Notice is a jurisdictional requirement as well as a fundamental requisite of due process. Due process requires adequate notice and a realistic opportunity to appear at a hearing in a meaningful time and in a meaningful manner. The right to be heard is of little value unless adequate notice is given, and due process is violated by the mere act of exercising judicial power upon process not reasonably calculated to apprise interested parties of the pendency of an action.

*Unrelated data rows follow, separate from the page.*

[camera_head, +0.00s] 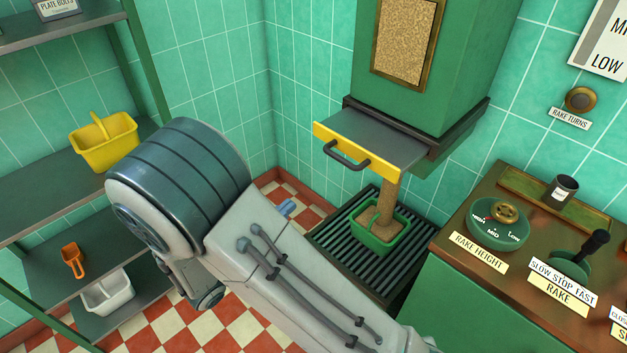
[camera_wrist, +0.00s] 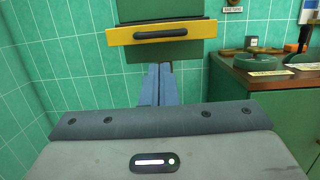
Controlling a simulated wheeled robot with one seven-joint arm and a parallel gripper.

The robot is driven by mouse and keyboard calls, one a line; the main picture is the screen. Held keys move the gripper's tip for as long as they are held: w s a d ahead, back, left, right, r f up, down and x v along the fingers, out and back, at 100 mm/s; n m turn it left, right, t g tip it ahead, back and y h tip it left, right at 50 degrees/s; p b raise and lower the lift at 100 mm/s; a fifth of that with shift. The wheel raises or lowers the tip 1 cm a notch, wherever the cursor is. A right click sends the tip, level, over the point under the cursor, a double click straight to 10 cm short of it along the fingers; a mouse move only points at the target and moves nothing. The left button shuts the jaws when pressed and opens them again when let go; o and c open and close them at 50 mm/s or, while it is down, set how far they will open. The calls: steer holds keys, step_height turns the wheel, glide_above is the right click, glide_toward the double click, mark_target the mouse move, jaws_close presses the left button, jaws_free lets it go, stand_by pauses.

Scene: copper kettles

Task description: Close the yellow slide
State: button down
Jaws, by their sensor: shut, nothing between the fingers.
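The yellow slide (camera_head: 341,146) has a grey plate and a dark handle (camera_head: 347,156), and it sticks out of the base of the green hopper (camera_head: 435,70). Grain pours down below it into a green basket (camera_head: 372,243). In the wrist view the yellow slide (camera_wrist: 115,38) is ahead, with its handle (camera_wrist: 160,34) above my fingertips. My gripper (camera_wrist: 158,68) is shut and empty, its blue fingers together and apart from the slide in the picture. In the head view a blue fingertip (camera_head: 288,208) shows past my arm, which hides the rest of the gripper.
The basket stands on a dark slatted grate (camera_head: 335,240). A control counter (camera_head: 440,240) with a rake height dial (camera_head: 498,225) and a rake lever (camera_head: 590,250) is at the right. Shelves (camera_head: 40,195) with a yellow basket (camera_head: 104,143) and an orange scoop (camera_head: 73,260) stand at the left.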

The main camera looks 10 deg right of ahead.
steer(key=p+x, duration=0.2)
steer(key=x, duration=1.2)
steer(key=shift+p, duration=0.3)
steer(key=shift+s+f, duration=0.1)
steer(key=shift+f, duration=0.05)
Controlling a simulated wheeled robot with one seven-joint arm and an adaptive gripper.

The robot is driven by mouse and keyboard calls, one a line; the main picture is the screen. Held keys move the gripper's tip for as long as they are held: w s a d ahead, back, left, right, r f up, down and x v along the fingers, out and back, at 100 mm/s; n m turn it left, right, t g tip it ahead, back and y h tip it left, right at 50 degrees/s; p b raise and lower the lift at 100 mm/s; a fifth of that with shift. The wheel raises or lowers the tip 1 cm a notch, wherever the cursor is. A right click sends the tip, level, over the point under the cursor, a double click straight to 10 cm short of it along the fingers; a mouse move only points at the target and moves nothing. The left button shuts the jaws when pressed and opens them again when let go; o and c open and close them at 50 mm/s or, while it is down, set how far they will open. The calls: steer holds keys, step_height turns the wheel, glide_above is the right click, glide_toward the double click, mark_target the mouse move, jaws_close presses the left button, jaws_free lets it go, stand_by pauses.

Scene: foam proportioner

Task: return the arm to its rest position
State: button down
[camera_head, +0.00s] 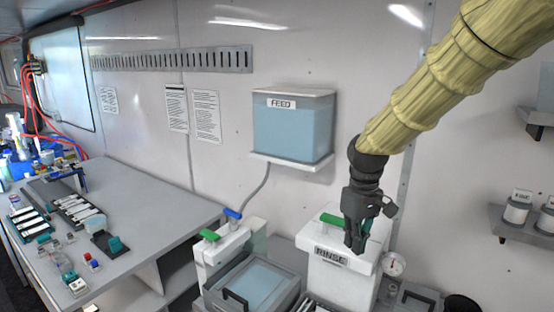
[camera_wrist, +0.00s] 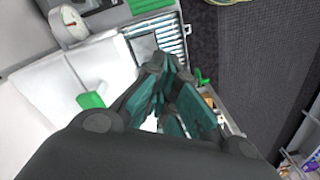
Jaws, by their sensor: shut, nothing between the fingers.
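My arm, in a yellow sleeve, reaches down from the upper right of the head view. My gripper (camera_head: 356,246) is dark with teal finger pads and points down, in front of the white RINSE box (camera_head: 345,276). Its fingers are together with nothing between them. It hides part of the box's top and front; whether it touches the box I cannot tell. A green handle (camera_head: 334,220) is on the box's top, left of the gripper. In the wrist view my gripper (camera_wrist: 190,125) fills the lower middle, with a green handle (camera_wrist: 90,100) to its left.
A round gauge (camera_head: 393,264) is on the right of the RINSE box. The FEED tank (camera_head: 293,128) sits on a wall shelf behind. A grey lidded bin (camera_head: 252,284) stands left of the RINSE box. A bench (camera_head: 160,190) with small parts is farther left. Jars stand on a right shelf (camera_head: 520,232).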

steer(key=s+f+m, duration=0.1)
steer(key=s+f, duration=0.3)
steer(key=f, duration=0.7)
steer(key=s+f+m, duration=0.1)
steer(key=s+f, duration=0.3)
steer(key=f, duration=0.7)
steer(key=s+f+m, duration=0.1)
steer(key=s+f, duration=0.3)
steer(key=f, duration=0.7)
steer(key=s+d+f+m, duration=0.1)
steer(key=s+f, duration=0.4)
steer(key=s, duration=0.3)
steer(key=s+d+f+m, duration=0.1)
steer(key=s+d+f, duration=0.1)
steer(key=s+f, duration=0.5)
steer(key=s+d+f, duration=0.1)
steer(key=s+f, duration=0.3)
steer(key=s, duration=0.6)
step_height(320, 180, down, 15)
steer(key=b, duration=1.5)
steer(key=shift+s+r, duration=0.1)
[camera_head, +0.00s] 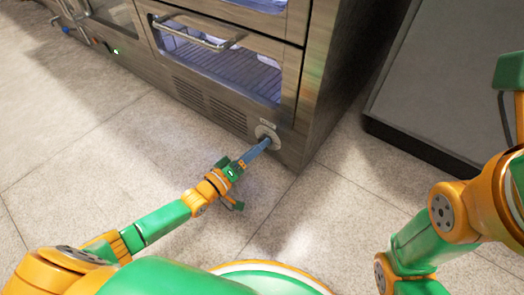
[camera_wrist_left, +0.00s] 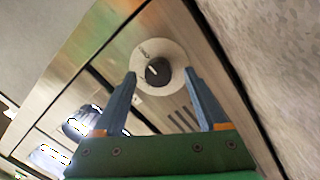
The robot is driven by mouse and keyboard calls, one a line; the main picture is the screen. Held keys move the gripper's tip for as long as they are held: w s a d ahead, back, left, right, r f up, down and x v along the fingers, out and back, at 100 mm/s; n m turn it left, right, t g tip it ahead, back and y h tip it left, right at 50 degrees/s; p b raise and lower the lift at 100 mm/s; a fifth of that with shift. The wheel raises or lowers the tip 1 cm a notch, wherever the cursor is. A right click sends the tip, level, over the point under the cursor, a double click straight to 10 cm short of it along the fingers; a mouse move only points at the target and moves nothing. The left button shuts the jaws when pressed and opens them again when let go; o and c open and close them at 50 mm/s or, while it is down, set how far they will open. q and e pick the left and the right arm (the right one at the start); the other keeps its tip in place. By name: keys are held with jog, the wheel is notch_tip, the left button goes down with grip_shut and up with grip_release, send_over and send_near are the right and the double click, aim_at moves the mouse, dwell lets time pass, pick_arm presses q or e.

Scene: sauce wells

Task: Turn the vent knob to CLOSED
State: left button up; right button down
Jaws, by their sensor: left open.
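The vent knob (camera_wrist_left: 158,72) is a dark round knob with a pale pointer line. It sits on a light round plate (camera_wrist_left: 167,52) with small lettering that I cannot read. In the head view the plate (camera_head: 267,131) is low on the oven front, near its right corner; the knob is mostly hidden behind my fingers. My left gripper (camera_head: 263,144) reaches up to it. In the wrist view its two blue fingers (camera_wrist_left: 160,76) are open, one on each side of the knob, with gaps visible. Contact is not evident. My right gripper is out of view.
The steel oven (camera_head: 318,85) has a glass door with a bar handle (camera_head: 195,38) above the knob and vent slots (camera_head: 210,104) to its left. A grey cabinet (camera_head: 445,80) stands at the right. The tiled floor (camera_head: 100,150) in front is clear.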

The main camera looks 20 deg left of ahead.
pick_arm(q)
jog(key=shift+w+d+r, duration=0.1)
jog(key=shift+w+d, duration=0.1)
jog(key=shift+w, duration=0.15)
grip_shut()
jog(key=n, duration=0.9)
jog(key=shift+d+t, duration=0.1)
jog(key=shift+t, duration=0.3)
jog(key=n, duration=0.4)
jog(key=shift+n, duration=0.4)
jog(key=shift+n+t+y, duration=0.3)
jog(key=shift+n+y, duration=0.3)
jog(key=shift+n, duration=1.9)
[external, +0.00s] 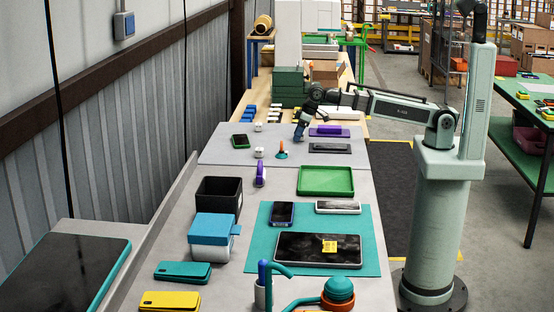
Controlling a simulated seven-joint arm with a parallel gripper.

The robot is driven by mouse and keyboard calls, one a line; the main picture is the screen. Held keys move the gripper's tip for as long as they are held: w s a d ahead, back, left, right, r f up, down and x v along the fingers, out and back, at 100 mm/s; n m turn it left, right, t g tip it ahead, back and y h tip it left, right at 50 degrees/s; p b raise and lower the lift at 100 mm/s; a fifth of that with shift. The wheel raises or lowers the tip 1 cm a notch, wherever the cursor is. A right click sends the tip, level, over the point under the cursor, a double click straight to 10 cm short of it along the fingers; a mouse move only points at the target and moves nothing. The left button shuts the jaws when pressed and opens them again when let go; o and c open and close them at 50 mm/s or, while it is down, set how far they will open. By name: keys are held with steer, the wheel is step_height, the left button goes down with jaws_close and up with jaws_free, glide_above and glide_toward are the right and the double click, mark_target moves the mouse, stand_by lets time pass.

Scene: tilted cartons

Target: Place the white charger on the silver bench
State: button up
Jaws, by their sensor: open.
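My gripper (298,138) points down above the grey, silver-looking bench (345,134), near its far part. It is open, and no object shows between its fingers, though it is small in the view. Two small white cube-like pieces, which look like chargers, are on this bench to the left of my gripper: a nearer one (259,152) and a farther one (258,127). More small white pieces (273,113) stand on the wooden bench (345,88) behind. I cannot tell which is the white charger.
An orange and teal item (281,151) stands close below my gripper. A purple item (328,131) and a dark flat device (330,148) lie to its right. Nearer are a green tray (326,181), a black bin (218,195) and phones on a teal mat (258,262). A wall runs along the left.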

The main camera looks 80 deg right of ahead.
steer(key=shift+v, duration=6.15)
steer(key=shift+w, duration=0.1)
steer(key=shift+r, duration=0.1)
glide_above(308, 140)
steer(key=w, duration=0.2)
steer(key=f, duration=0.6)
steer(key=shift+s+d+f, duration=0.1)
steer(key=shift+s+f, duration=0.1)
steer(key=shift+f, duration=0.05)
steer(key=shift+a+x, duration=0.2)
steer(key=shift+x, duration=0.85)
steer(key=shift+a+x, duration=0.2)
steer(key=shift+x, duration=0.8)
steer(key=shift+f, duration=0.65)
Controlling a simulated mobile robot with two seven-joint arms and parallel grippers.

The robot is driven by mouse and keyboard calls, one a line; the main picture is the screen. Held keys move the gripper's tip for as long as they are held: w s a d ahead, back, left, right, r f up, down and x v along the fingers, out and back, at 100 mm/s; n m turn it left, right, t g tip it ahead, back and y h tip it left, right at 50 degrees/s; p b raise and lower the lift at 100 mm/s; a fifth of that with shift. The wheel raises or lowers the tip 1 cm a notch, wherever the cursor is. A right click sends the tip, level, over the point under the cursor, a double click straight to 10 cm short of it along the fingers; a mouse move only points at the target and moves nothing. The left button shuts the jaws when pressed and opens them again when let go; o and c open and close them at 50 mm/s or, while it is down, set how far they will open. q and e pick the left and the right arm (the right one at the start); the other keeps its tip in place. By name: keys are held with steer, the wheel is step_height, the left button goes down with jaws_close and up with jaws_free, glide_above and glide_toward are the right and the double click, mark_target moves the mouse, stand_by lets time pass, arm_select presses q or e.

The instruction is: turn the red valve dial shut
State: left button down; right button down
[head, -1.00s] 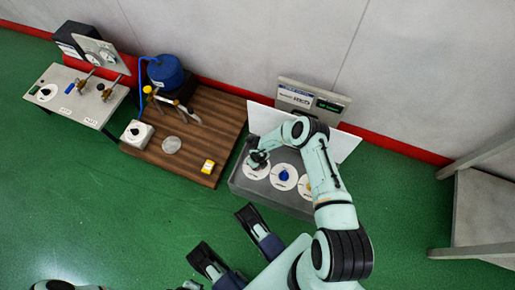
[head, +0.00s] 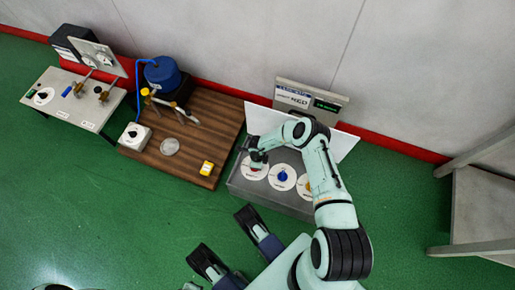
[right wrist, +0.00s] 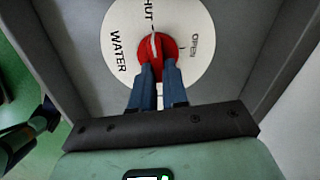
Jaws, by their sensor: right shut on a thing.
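The red valve dial (right wrist: 157,48) sits at the centre of a white round plate (right wrist: 118,34) marked WATER, SHUT and OPEN in the right wrist view. My right gripper (right wrist: 157,67) is shut on the dial's handle, one finger on each side. The handle's pale line runs roughly up the picture, towards the word SHUT. In the head view my right gripper (head: 258,158) is over the leftmost plate and mostly hides the red dial.
The grey panel box (head: 270,202) also holds a blue dial (head: 283,176) and a yellow one partly behind my arm. Green floor (head: 110,220) lies clear in front.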

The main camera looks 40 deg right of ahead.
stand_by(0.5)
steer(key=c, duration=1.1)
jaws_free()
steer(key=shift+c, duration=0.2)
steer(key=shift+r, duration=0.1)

Procedural due process of law contemplates a fair and open hearing before a legally constituted court or other authority with notice and an opportunity to present evidence and argument, representation by counsel, if desired, and information concerning the claims of the opposing party with reasonable opportunity to controvert them.[15]

*31 The purpose of any due process proceeding is to afford the opportunity to each person to present evidence and arguments in a forum which provides fair and equal justice. It seems not only fair, courteous, and an exercise of due process, but an efficient administration of justice for notice to be given[16] concerning what deficiencies resulted in the teacher being nonreemployed. "No better instrument has been devised for arriving at truth than to give a person in jeopardy of serious loss notice of the case against him and an opportunity to meet it. Nor has a better way been found for generating the feeling that justice has been done."[17] The issue is not merely the appearance of justice, but from a perspective that treats process as intrinsically significant, the very essence of justice. Whatever the outcome, a due process hearing permits the affected person the right to be heard from and the right to be told why a decision is being made in a certain way.[18]

Because 70 O.S.Supp. 1977 § 6-103.4(E) does not require the making of findings of fact, the school board contends it was not required to do so. The Minnesota Supreme Court was faced with the same problem and a similar statute in Morey v. School Board of Ind. Schl. Dist. No. 492, 268 Minn. 110, 128 N.W.2d 302, 307 (1964).[19] The Court said:

"In a case such as the present one, where the school board, acting in a quasi-judicial capacity[20] might have based its resolution on any or all of several grounds, findings of fact are vital to prevent substitution of the reviewing court's judgment for that of the school board's. Without findings of fact, the trial court had no way of knowing upon which of the four charges the school board based its decision. If the trial court were to review the merits of the case without findings of fact, there would be no safeguard against judicial encroachment on the school board's function since the trial court might affirm on a charge rejected by the school board."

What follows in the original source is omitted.